--- Data segment ---

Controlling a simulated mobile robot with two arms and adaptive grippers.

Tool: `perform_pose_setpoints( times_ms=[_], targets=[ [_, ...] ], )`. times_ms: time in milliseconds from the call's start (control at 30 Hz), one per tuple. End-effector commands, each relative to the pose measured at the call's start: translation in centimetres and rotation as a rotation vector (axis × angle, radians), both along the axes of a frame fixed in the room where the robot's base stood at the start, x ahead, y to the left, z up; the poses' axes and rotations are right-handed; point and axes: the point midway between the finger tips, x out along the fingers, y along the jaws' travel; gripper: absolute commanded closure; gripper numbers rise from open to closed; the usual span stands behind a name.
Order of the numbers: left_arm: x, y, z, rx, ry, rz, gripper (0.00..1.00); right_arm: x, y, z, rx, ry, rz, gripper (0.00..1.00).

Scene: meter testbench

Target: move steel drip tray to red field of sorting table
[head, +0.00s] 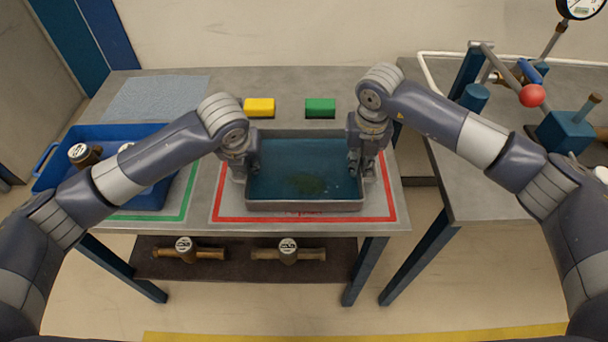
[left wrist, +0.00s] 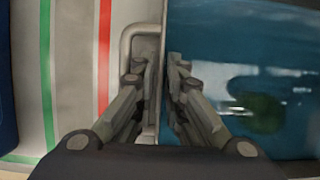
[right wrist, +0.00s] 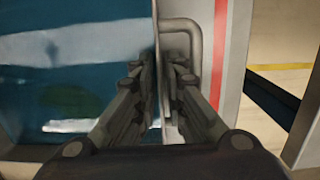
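The steel drip tray (head: 305,205) is a grey rectangular tray with blue-green liquid and a darker green patch inside. In the head view it sits within the outline of the red field (head: 230,218) on the sorting table (head: 190,227); whether its base touches the surface is unclear. My left gripper (left wrist: 160,75) is at the tray's left end, its fingers closed in on both sides of the end wall beside a handle loop. My right gripper (right wrist: 162,75) does the same at the right end. Both fingertips' contact is partly hidden.
A yellow block (head: 259,107) and a green block (head: 320,107) lie behind the tray. A blue bin (head: 75,133) with meters stands left, over a green-outlined field (head: 150,217). Two meters (head: 288,251) lie on the lower shelf. A test bench (head: 460,190) stands right, past a gap.

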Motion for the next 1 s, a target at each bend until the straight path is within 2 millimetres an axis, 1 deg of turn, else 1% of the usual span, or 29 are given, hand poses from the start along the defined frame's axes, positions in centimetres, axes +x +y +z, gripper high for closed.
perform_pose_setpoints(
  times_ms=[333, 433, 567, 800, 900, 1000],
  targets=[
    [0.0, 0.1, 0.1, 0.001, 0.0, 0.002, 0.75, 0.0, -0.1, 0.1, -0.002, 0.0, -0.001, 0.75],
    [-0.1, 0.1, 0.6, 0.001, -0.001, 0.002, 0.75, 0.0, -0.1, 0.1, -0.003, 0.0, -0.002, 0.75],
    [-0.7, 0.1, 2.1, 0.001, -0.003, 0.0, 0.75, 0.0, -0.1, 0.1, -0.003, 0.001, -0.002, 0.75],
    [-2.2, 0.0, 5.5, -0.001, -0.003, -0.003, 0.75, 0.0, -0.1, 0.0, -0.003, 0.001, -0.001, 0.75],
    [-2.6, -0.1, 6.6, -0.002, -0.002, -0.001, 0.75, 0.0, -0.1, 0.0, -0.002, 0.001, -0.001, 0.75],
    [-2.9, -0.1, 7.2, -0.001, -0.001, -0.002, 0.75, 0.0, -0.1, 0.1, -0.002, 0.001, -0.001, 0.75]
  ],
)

---

*Requirements*: Pictures stay out. Repeat only the lines from the beginning of the data through the line that has "[left wrist, +0.00s]".

*Answer to the exercise*:
Controlling a simulated mobile robot with two arms and adaptive grippers.

Tool: `perform_pose_setpoints( times_ms=[_], targets=[ [_, ...] ], )`. times_ms: time in milliseconds from the call's start (control at 30 Hz), one per tuple. End-effector commands, each relative to the pose measured at the call's start: translation in centimetres and rotation as a rotation vector (axis × angle, radians), both along the axes of a frame fixed in the room where the robot's base stood at the start, x ahead, y to the left, z up; the poses' axes and rotations are right-handed; point and axes: the point midway between the finger tips, x out along the fingers, y along the jaws' travel; gripper: absolute commanded closure; gripper numbers rise from open to closed; the usual span stands behind a name.
Order of the numbers: left_arm: x, y, z, rx, ry, rz, gripper (0.00..1.00); right_arm: x, y, z, rx, ry, rz, gripper (0.00..1.00).

Scene: meter testbench

Target: move steel drip tray to red field of sorting table
[head, +0.00s] 
[left wrist, +0.00s] 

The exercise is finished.